I consciously stayed away from this GPL/BSD thread having participated in one too many times, but just for the sake of those reading this thread and are on the fence (as opposed to KG, who is a known BSD ..erm ...weenie if you may :) ), I'd like to point out the essential difference. It basically boils down to this argument always ...
On 01/05/2011 01:21 PM, Kenneth Gonsalves wrote:
On Tue, 2011-01-04 at 22:30 +0530, Shamit Verma wrote:
please do - very curious to know why people who develop code in
closets
choose the GPL for their so-called 'community versions'.
So that someone can not take community version of their code and create another commercial clone. If somebody does that, that clone would have to open the source under GPL.
so the purpose of GPL is to prevent people from making proprietary clones? I totally fail to understand the rationale behind this. If I have a plot of land, and someone encroaches on it - then I no longer have the land, unless I evict him. But software? Even if someone takes a copy and makes it closed - I still have my copy. So what do I lose?
You lose the improvements that the other person makes.

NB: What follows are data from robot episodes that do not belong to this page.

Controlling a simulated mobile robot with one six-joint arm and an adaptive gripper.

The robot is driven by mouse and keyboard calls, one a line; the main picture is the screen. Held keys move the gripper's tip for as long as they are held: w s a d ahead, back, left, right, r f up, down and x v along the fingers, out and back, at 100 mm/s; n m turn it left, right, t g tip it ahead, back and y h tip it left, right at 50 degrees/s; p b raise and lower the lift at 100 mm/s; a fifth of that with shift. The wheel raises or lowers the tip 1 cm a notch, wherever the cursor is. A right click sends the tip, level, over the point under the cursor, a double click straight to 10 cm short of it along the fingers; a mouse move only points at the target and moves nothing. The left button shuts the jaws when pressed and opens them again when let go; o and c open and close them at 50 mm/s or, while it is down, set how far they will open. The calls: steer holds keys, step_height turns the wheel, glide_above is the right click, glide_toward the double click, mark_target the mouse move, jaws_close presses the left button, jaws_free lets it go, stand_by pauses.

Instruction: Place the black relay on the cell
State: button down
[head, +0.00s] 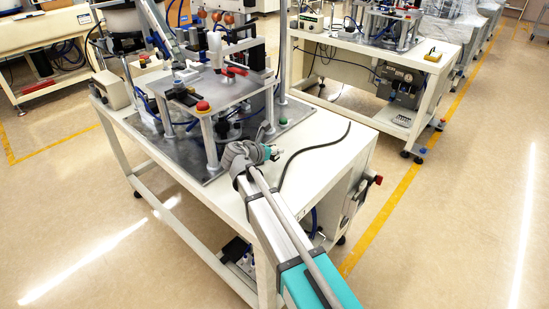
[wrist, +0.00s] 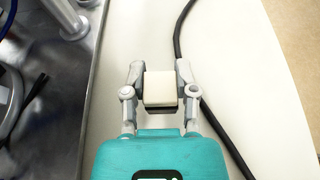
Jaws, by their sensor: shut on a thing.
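My gripper (wrist: 161,88) is shut on a small block (wrist: 160,88) with a cream top and a dark lower edge. I cannot tell whether this is the black relay; no other clear black relay shows. In the head view my gripper (head: 268,153) is over the front right part of the near white table, and the block is not clear there. The cell, a metal frame with a raised plate (head: 215,92), stands on a grey base plate (head: 190,160) to the left of my gripper.
A black cable (wrist: 182,45) runs across the white table top (wrist: 240,70), close to the right finger. A second white table (head: 400,50) with equipment is behind at the right.

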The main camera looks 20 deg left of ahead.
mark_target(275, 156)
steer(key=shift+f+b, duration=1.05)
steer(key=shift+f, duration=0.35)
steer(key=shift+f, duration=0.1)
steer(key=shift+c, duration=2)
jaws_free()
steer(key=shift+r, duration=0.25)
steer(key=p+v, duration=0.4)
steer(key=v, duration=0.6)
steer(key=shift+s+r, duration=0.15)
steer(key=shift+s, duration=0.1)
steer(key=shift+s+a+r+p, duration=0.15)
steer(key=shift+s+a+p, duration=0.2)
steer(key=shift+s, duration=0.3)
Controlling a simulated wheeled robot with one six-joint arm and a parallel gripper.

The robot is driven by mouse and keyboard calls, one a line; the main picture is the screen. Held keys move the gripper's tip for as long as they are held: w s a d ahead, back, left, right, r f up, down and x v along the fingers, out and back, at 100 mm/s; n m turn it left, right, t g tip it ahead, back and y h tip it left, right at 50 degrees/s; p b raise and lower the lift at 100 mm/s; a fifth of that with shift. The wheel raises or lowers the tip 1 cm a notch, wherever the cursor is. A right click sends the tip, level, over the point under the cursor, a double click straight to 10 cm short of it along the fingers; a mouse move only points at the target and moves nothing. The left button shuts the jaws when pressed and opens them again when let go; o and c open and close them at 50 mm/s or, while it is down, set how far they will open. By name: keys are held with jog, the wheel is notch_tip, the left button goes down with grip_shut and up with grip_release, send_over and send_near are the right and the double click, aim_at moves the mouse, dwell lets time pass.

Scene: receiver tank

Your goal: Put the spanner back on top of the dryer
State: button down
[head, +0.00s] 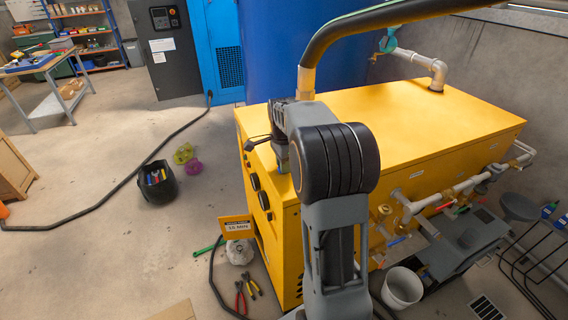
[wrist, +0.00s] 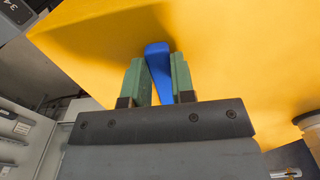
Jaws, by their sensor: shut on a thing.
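The dryer (head: 440,125) is the large yellow box in the head view, and its flat top also fills much of the wrist view (wrist: 245,50). My gripper (wrist: 160,82) is over the dryer's top, near its left end. Its green fingers are shut on the blue spanner (wrist: 157,62), of which only a rounded end shows. The spanner is close over the yellow top; I cannot tell whether it touches. In the head view my gripper (head: 281,155) is partly hidden behind my own wrist, and the spanner is not visible there.
A thick black hose (head: 345,32) and a pipe elbow (head: 435,72) rise at the dryer's back. A blue tank (head: 270,60) stands behind. Pliers (head: 241,298), a white bucket (head: 402,288) and a black tool bag (head: 158,185) are on the floor. The dryer's top is otherwise clear.

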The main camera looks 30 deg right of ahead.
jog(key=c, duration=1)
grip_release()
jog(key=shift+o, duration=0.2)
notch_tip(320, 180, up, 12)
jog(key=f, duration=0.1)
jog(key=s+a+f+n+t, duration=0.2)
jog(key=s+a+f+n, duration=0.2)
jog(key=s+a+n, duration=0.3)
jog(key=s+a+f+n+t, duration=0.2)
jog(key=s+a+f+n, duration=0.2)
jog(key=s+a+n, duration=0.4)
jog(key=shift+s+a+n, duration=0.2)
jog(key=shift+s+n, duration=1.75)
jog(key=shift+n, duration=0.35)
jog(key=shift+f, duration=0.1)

In an ideal world the other person would contribute the improvements back without having to be legally obligated to do so (as in the case of GPL), however in the BSD world this does not happen as often as it should (ask the BSD folk what they gained from Apple and M$ copying their code and improving on it). This is not to say that the other people copying/forking /never/ submit back -- it does happen -- with GPL tho' making it a legal obligation ensures that it always happens.
Software is not a commodity that can be bought and sold. Whether I give my software to someone, or sell it - I still have it on my repo, on my hard disk, on forks and on my backup. Why should I worry about it?
...because unlike a commodity, software also grows and improves with more people contributing back.
I love the way Linus once put it:
"Let me put this in source management terms, since I've also been working on a source control management project for the last few years: the BSD license encourages 'branching', but the fact is, branching is not really all that interesting. What's interesting is 'merging': the branching is just a largely irrelevant prerequisite to be able to merge.
"The GPLv2 encourages *merging*. Again, the right to 'branch' needs to be there in order for merges to be possible, but the right to branch is actually much less important than the right to 'merge'."